En regardant la couverture, le lecteur identifie donc sans peine le costume de Deadshot, celui de Bronze Tiger, et la veste M de Rach Shade. Il peut être un peu surpris par l'absence de décor en arrière-plan, mais cela fait mieux ressortir les personnages, et par la variété des épaisseurs des traits de contour, sans raison apparente. Pour une raison inexpliquée, l'artiste a fait le choix d'un papier légèrement jauni, parfois d'un léger marron, peut-être un clin d'œil au papier journal bon marché des années 1980, comme s'il s'agissait d'un comics de cette époque ayant subi le passage du temps, une volonté de faire vintage, ou de faire bon marché. Il retrouve dans les dessins de la première page, cette étrange hétérogénéité dans les traits de contours, en épaisseur et en netteté. Il comprend que cela peut faire ressortir comme une sorte de fourrure pour le costume de Man-Head, mais pour le reste ? Mystère. Il remarque également que la morphologie des uns ou des autres semble mal assurée par endroit. Il note comme une forme de naïveté dans la narration visuelle, que ce soient les décors, les accessoires, ou certaines postures. À nouveau il peut y voir au choix un parti pris esthétique fait sciemment pour évoquer des comics plus artisanaux, ou une limite de l'artiste.
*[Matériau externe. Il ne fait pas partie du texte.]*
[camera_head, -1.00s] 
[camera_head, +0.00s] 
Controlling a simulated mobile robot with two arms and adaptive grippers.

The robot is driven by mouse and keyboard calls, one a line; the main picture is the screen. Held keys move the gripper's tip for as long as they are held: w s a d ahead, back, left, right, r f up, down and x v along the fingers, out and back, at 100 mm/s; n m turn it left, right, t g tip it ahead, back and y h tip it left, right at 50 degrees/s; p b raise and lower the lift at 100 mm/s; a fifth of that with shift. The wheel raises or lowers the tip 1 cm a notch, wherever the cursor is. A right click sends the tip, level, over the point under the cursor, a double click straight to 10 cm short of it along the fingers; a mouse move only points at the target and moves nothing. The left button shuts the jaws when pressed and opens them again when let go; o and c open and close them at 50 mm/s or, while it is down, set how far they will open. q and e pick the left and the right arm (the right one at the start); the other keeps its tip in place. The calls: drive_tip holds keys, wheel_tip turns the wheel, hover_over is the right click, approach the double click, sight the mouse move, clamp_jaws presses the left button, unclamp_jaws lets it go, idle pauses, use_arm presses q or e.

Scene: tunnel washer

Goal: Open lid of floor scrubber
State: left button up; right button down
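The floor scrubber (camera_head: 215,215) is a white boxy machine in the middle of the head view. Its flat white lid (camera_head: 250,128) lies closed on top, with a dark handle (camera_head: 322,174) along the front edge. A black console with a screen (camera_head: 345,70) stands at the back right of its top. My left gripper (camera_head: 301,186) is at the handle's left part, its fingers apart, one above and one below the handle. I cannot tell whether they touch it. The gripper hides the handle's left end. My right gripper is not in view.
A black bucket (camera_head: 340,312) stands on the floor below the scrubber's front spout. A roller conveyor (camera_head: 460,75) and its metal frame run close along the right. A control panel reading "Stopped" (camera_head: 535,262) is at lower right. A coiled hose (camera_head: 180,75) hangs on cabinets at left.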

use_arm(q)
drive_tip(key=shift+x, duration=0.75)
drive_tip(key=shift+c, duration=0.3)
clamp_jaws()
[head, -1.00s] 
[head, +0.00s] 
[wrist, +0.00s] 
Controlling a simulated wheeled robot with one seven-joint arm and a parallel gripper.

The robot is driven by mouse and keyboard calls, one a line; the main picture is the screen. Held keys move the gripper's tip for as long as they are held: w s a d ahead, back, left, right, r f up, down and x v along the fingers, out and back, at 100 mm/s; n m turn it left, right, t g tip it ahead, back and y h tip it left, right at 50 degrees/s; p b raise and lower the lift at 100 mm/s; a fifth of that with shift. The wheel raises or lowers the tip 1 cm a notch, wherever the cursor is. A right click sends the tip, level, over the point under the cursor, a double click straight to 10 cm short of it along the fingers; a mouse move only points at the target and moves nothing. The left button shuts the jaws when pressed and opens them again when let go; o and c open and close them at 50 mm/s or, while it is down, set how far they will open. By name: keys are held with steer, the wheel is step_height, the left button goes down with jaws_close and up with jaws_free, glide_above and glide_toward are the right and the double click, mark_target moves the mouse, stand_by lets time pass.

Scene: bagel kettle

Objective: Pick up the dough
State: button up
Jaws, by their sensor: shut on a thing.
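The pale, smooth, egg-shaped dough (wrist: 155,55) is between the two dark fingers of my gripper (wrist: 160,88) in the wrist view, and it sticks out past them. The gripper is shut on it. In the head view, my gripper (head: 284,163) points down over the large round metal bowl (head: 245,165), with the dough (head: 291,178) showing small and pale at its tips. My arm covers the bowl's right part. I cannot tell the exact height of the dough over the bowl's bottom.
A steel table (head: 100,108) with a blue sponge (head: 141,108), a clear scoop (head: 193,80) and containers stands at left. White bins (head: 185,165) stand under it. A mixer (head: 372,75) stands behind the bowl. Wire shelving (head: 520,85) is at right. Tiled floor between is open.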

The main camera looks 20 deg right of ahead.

Le lecteur est vite happé par le tourbillon d'aventures échevelées, et il en oublie de s'attarder sur la structure de l'intrigue ou sur les caractéristiques des dessins. De temps à autre, il sent son regard s'attarder sur une case, au contraire parce qu'elle apparaît singulière, plus marquante. C'est le cas par exemple pour le costume de Gracie, pour l'apparence de Vitas qui semble tout droit sorti des ennemis de la Doom Patrol de Grant Morrison, de l'explosion qui détruit la ville, de la séquence où Vin jette un sort avec Xenia pour sonder l'artefact en forme d'éclair, de Gracie en train de sauter d'un immeuble à un autre dans une pose évoquant Miho dans Sin City de Frank Miller, ou d'un combat bien chorégraphié. Si tant est qu'il s'agisse de limitations artistiques qui rendent certaines cases ou certaines proportions un peu gauches, l'artiste fait mieux que compenser avec une maîtrise remarquable des conventions visuelles des comics de superhéros, introduisant ainsi une variété de plans, et chacun remarquablement adapté à l'action en train de se dérouler. De la même manière, l'intrigue semble parfois sauter dans une nouvelle situation sans avoir pris le temps d'acter les conséquences de ce qui vient de se produire, de prendre connaissance des répercussions. Là encore, l'auteur fait plus que compenser par son inventivité et le rythme du récit. Dans le texte de postface, il explique que Walt Simonson lui a exposé le principe de briser la barrière Kirby : produire les pages rapidement, sans jamais se retourner, sans jamais revenir en arrière pour en modifier une. Cela peut expliquer pourquoi le récit fonctionne parfois sur le principe de la fuite en avant, sans s'appesantir sur les événements passés.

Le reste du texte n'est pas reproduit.